C++ free() changing other memory

Question

I started noticing that sometimes when deallocating memory in some of my programs, they would inexplicably crash. I began narrowing down the culprit and have come up with an example that illustrates a case that I am having difficulty understanding:

#include <iostream>
#include <stdlib.h>

using namespace std;

int main() {
char *tmp = (char*)malloc(16);
char *tmp2 = (char*)malloc(16);

long address = reinterpret_cast<long>(tmp);
long address2 = reinterpret_cast<long>(tmp2);
cout << "tmp = " << address << "\n";
cout << "tmp2 = " << address2 << "\n";

memset(tmp, 1, 16);
memset(tmp2, 1, 16);

char startBytes[4] = {0};
char endBytes[4] = {0};

memcpy(startBytes, tmp - 4, 4);
memcpy(endBytes, tmp + 16, 4);
cout << "Start: " << static_cast<int>(startBytes[0]) << " " << static_cast<int>(startBytes[1]) << " " << static_cast<int>(startBytes[2]) << " " << static_cast<int>(startBytes[3]) << "\n";
cout << "End: " << static_cast<int>(endBytes[0]) << " " << static_cast<int>(endBytes[1]) << " " << static_cast<int>(endBytes[2]) << " " << static_cast<int>(endBytes[3]) << "\n";
cout << "---------------\n";

free(tmp);

memcpy(startBytes, tmp - 4, 4);
memcpy(endBytes, tmp + 16, 4);
cout << "Start: " << static_cast<int>(startBytes[0]) << " " << static_cast<int>(startBytes[1]) << " " << static_cast<int>(startBytes[2]) << " " << static_cast<int>(startBytes[3]) << "\n";
cout << "End: " << static_cast<int>(endBytes[0]) << " " << static_cast<int>(endBytes[1]) << " " << static_cast<int>(endBytes[2]) << " " << static_cast<int>(endBytes[3]) << "\n";

free(tmp2);

return 0;
}

Here is the output that I am seeing:

tmp = 8795380
tmp2 = 8795400
Start: 16 0 0 0
End: 16 0 0 0
---------------
Start: 17 0 0 0
End: 18 0 0 0

I am using Borland's free compiler. I am aware that the header bytes that I am looking at are implementation specific, and that things like "reinterpret_cast" are bad practice. The question I am merely looking to find an answer to is: why does the first byte of "End" change from 16 to 18?

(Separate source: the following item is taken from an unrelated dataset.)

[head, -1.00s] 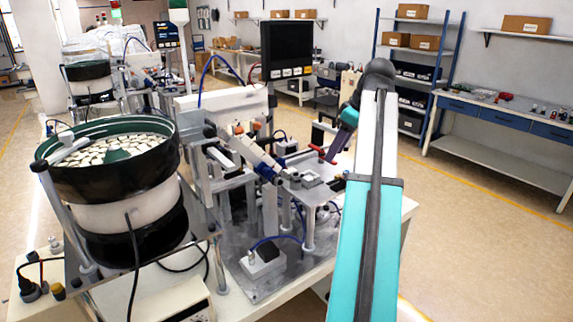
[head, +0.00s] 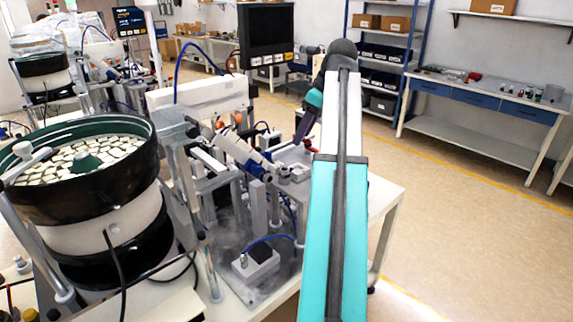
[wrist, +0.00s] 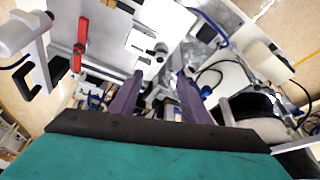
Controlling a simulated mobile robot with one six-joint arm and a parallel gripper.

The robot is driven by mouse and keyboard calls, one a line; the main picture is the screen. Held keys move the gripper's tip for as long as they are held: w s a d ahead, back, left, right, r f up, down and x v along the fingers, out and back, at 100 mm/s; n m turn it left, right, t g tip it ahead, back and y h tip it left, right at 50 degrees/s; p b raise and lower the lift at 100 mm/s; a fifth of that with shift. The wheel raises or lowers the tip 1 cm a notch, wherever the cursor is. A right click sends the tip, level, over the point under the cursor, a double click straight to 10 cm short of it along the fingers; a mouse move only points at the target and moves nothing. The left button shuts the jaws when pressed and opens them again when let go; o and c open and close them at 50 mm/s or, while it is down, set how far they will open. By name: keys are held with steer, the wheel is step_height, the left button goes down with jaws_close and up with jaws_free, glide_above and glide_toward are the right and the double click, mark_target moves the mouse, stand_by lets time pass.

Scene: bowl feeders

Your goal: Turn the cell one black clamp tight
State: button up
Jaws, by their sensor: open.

The 4 bytes that are considered "end" are 16 bytes after tmp, which are 4 bytes before tmp2. They are tmp2's header - why does a call to free() on tmp affect this place in memory?

I have tried the same example using new [] and delete [] to create/delete tmp and tmp2 and the same results occur.

Any information or help in understanding why this particular place in memory is being affected would be much appreciated.

Answer 1

The memory manager must remember for example what is the size of the memory block that has been allocated with malloc. There are different ways, but probably the simplest one is to just allocate 4 bytes more than the size requested in the call and store the size value just before the pointer returned to the caller.

The implementation of free can then subtract 4 bytes from the passed pointer to get a pointer to where the size has been stored and then can link the block (for example) to a list of free reusable blocks of that size (may be using again those 4 bytes to store the link to next block).

You are not supposed to change or even look at bytes before/after the area you have allocated. The result of accessing, even just for reading, memory that you didn't allocate is Undefined Behavior (and yes, you really can get a program to really crash or behave crazily just because of reading memory that wasn't allocated).

Answer 2

Basically you are looking at memory you didn't allocate. You can't make any supposition on what happens to the memory outside what you requested (ie the 16 bytes you allocated). There is nothing abnormal going on.

The runtime and compilers are free to do whatever they want to do with them so you should not use them in your programs. The runtime probably change the values of those bytes to keep track of its internal state. Deallocating memory is very unlikely to crash a program. On the other hand, accessing memory you have deallocated like in your sample is big programming mistake that is likely to do so.

A good way to avoid this is to set any pointers you free to NULL. Doing so you'll force your program to crash when accessing freed variables.

Answer 3

It's possible that the act of removing an allocated element from the heap modifies other heap nodes, or that the implementation reserves one or more bytes of headers for use as guard bytes from previous allocations.

Answer 4

You will have to ask your libc implementation why it changes. In any case, why does it matter? This is a memory area that libc has not allocated to you, and may be using to maintain its own data structures or consistency checks, or may not be using at all.